Luxembourg: Social partners begin renegotiating collective agreement in banking sector

In June 2017, the social partners in Luxembourg’s banking sector agreed on a one-year extension to the 2016–2018 collective agreement. Soon after, discussions started for the 2018–2020 collective agreement, with the sector’s three main trade unions in November putting forward new demands, as did the employers’ organisation, the unions themselves having differing opinions.

Background

The social partners in the banking sector – the Luxembourg Association of Bank and Insurance Employees (ALEBA), the Luxembourg Confederation of Independent Trade Unions/the Union of Banks and Insurance (OGB-L/(SBA) and the Luxembourg Confederation of Christian Trade Unions (LCGB), plus employer organisation the Luxembourg Bankers’ Association (ABBL) – agreed on 22 June 2017 to extend their 2014–2016 collective agreement (PDF) by one year.

The agreement, after six months of negotiations, allowed the provisions of the previous collective agreement to be kept, with the addition of a performance-related bonus and a single premium of €400 for employees. However, in November, with discussions for the next multiyear agreement underway, the three unions partially rejected the proposed collective agreement, putting forward new demands to the ABBL.

Modernising the collective agreement

Since June 2017, the four working groups have been meeting to prepare for the complex negotiations on the next multiyear collective agreement. The ABBL wants to ‘modernise’ the collective agreement by changing some of its fundamental provisions, including reducing the number of job categories from six to four by scrapping or merging the two categories covering low-qualified employees and taking more skills into account.

ABBL would also like:

  • review of starting salaries for each of the proposed four categories;
  • eliminate the automatic promotion mechanisms for seniority, in favour of advancement exclusively related to competence;
  • reorganisation of pay mechanisms, in particular the various bonuses such as performance-related and seniority bonuses with the aim of cutting the wages bill.

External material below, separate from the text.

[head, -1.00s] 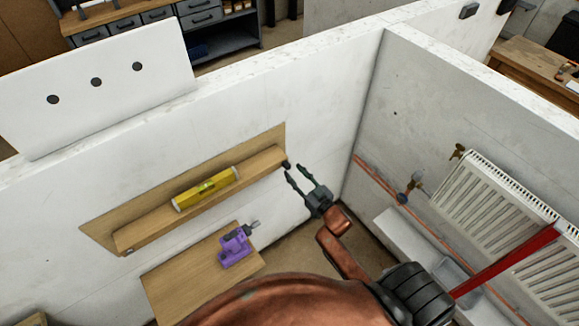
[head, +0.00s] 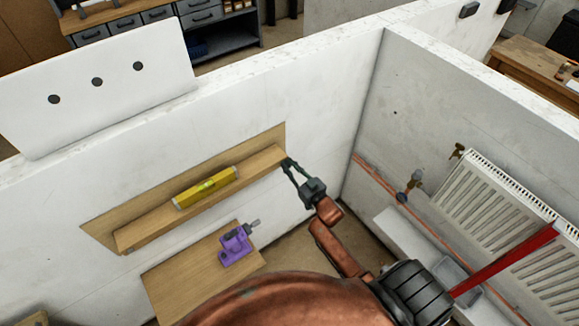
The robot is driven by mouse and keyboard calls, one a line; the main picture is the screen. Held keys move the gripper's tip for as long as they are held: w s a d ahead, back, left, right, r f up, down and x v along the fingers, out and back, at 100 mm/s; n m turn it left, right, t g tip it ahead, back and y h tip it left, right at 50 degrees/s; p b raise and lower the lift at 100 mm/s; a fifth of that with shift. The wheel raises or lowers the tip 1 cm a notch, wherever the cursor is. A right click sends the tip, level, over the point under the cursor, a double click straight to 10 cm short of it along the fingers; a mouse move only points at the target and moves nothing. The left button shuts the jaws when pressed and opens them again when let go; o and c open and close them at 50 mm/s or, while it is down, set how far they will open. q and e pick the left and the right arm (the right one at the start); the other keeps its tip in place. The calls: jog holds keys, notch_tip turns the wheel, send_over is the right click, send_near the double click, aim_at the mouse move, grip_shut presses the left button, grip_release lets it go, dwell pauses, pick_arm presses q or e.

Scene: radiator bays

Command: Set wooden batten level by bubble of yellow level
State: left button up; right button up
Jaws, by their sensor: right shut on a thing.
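The wooden batten (head: 150,237) lies along a wider wooden board (head: 103,227) on the white wall, its right end higher in the picture than its left. The yellow level (head: 207,187) rests on the batten near its middle; its bubble is too small to read. My right gripper (head: 289,165) is at the batten's right end, its fingers shut on the dark knob there, which they mostly hide. My left gripper is not in view.
A purple drill (head: 236,246) stands on a small wooden surface (head: 180,283) below the batten. A white radiator (head: 510,230), copper pipes (head: 375,175) and a red bar (head: 505,262) are at the right. A white panel with three dark holes (head: 97,110) stands upper left.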

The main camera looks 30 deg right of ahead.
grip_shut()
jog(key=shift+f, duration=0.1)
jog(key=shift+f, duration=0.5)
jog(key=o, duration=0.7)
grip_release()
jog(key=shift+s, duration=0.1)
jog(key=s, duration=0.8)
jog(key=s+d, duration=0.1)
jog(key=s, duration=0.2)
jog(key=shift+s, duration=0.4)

The parties have discussed their positions in the working groups, with a key point being the definition of a salary increase. While unions advocate a wage increase of 2% in 2018, then 1.5% in 2019 and 2020, the ABBL is arguing for increases based only on performance and merit.

Working time claim

The LCGB want to introduce a right to ‘switch off from work’, based on the French law which encourages businesses to find ways of avoiding intrusion into employees’ private lives by defining periods when mobile business devices can be switched off and no company emails to be sent. The LCGB raised this demand at a press conference on 17 January, highlighting the sharp rise in the number of employees suffering from burnout. The OGB-L/SBA, which has been fighting for to ensure compliance with working time legislation, believes that the problem of burnout could be reduced if employers respected the new legislation on flexible working time. The OGB-L/SBA quoted the Minister of Labour, Employment and Immigration, Nicolas Schmit, at a meeting on 17 January, as saying that ‘one of the reasons for changing the law on working time was primarily to preserve the health of the employees; work overload being one of the first causes of burnout’.

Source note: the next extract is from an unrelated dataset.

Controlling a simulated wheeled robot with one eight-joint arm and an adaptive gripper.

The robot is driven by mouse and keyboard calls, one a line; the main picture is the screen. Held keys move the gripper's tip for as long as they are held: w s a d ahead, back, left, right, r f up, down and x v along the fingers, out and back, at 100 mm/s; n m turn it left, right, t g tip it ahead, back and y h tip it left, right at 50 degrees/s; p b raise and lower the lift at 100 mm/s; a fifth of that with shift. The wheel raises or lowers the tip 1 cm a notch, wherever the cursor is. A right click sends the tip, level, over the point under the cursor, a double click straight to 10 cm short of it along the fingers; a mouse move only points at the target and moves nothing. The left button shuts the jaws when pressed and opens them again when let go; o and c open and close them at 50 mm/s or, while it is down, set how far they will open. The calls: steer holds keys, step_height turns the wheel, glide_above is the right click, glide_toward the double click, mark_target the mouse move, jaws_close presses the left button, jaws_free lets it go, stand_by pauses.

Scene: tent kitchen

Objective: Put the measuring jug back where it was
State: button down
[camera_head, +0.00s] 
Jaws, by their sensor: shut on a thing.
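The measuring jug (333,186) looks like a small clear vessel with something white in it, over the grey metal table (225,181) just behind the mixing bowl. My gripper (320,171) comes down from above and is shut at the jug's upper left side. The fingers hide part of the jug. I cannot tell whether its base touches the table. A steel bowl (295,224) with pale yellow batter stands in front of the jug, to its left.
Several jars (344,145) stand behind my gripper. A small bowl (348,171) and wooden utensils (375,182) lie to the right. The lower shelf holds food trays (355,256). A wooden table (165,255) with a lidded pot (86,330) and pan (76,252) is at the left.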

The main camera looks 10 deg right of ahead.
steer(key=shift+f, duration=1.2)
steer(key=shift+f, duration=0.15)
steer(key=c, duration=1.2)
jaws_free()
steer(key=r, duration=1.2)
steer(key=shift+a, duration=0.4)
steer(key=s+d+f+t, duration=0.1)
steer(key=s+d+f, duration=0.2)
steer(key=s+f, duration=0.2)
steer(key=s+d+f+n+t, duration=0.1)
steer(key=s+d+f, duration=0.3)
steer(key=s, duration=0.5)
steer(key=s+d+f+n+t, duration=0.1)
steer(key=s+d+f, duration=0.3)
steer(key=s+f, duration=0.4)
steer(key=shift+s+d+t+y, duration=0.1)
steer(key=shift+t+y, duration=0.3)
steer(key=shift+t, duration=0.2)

The unions have also criticised the fact that too many employees are considered to be executives (cadres) by the employers, enabling the banks to keep them out of the scope of the collective agreement and, in particular, its provisions on overtime pay.

Social partner reactions

While the ABBL remains discreet about its position during the preparatory phase of the negotiations, the unions have, until now, formed a common front. Laurent Mertz, Secretary General of ALEBA said it was a straightforward matter (PDF): ‘modernising without selling out’. However, the LCGB disagree with ABBL’s proposals, saying, ‘they are drastically reducing the level of wage guarantees in the current collective agreement.’

Commentary

February’s opening negotiations will be closely watched as the banking sector occupies an important place in the economy of the country, especially as the collective agreement in the insurance sector – a close companion to banking – was also rejected in November 2017 and must too be renegotiated.